Rach, thanks so much for stopping by. I can't see a difference in the mirror yet, but I do see a difference in my ability to move and the energy that I have. So something good is definitely happening for me. And yes, I totally understand what you mean about feeling sexy! I think it has to do with being, as much as possible, just completely in our bodies and not in our heads.

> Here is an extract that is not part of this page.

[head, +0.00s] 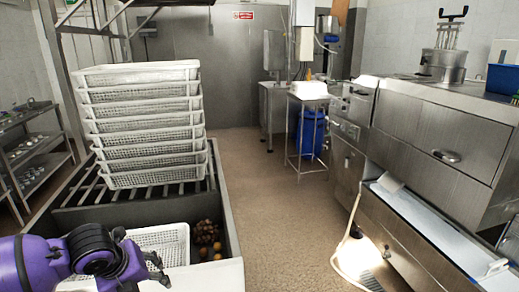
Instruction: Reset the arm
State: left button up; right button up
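My left arm is purple and black and comes in at the lower left in the head view. Its gripper (150,262) is over the near end of the counter, in front of a white perforated basket (172,238). The arm and gripper cover part of that basket. The fingers are small and dark, and I cannot tell whether they are open or shut. I see nothing clearly held. My right arm and right gripper are not in view.
A tall stack of white perforated baskets (143,125) stands on the slatted metal counter (226,215). Dark brown and orange round items (206,235) lie right of the near basket. Steel kitchen units (430,135) line the right side. The floor (275,210) between is mostly clear.

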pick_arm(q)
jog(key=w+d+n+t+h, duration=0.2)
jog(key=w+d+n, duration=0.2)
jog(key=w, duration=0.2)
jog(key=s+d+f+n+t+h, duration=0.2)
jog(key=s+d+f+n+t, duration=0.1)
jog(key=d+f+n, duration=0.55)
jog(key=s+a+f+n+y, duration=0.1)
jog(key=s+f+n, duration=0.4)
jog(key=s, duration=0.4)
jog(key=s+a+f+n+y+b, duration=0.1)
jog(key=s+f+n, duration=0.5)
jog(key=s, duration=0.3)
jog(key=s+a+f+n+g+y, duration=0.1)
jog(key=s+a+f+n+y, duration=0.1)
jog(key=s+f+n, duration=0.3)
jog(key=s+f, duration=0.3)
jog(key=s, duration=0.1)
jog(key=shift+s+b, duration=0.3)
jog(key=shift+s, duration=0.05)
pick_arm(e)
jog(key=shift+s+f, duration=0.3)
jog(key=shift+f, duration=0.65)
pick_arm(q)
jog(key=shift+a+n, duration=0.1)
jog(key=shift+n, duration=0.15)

Heather, thanks so much for the encouragement. Being able to reach forty minutes tells me how much my body is changing, too—when I first started, just a month ago, twenty minutes almost knocked me out. Now I can do more.
 
Congratulations on your progress with the elliptical! It seems like it hasn't been such a long time since you started yet it's resulted in being able to double the time you move. It really is exciting to feel your body becoming more and more able isn't it? Good for you!!
 
Look at that, you went Irish like me and ate corned beef yesterday! It's amazingly tasty isn't it? I told my dad I was going to eat the whole head of cabbage. LOL.

I definitely understand where you're coming from about doing only what your body will allow you. Sometimes though, in the middle of a workout, we feel like going more, and I think that's really how we push ourselves. We say "You know what, I've got this much done, and I can do this much more. I'm halfway there." I think those are the most uplifting moments. That determination and motivation make us stronger people, inside and out. I mean, if we can accomplish transforming ourselves, imagine what else we can realistically accomplish?

Years ago, we never thought we'd be here now. Speaking personally of course, I never would have imagined being a size ten. Just a year ago this month I was a size 16. Back then, I never forsaw myself where I am now and you know what? It's a pretty darn big achievement. We just have to be proud of ourselves for what we're doing and how much more we can do. That extra push, in the long run, is so much more than just another mile. It's a different mindset, a healthier and happier one.

Hope you're having a good Tuesday, honey!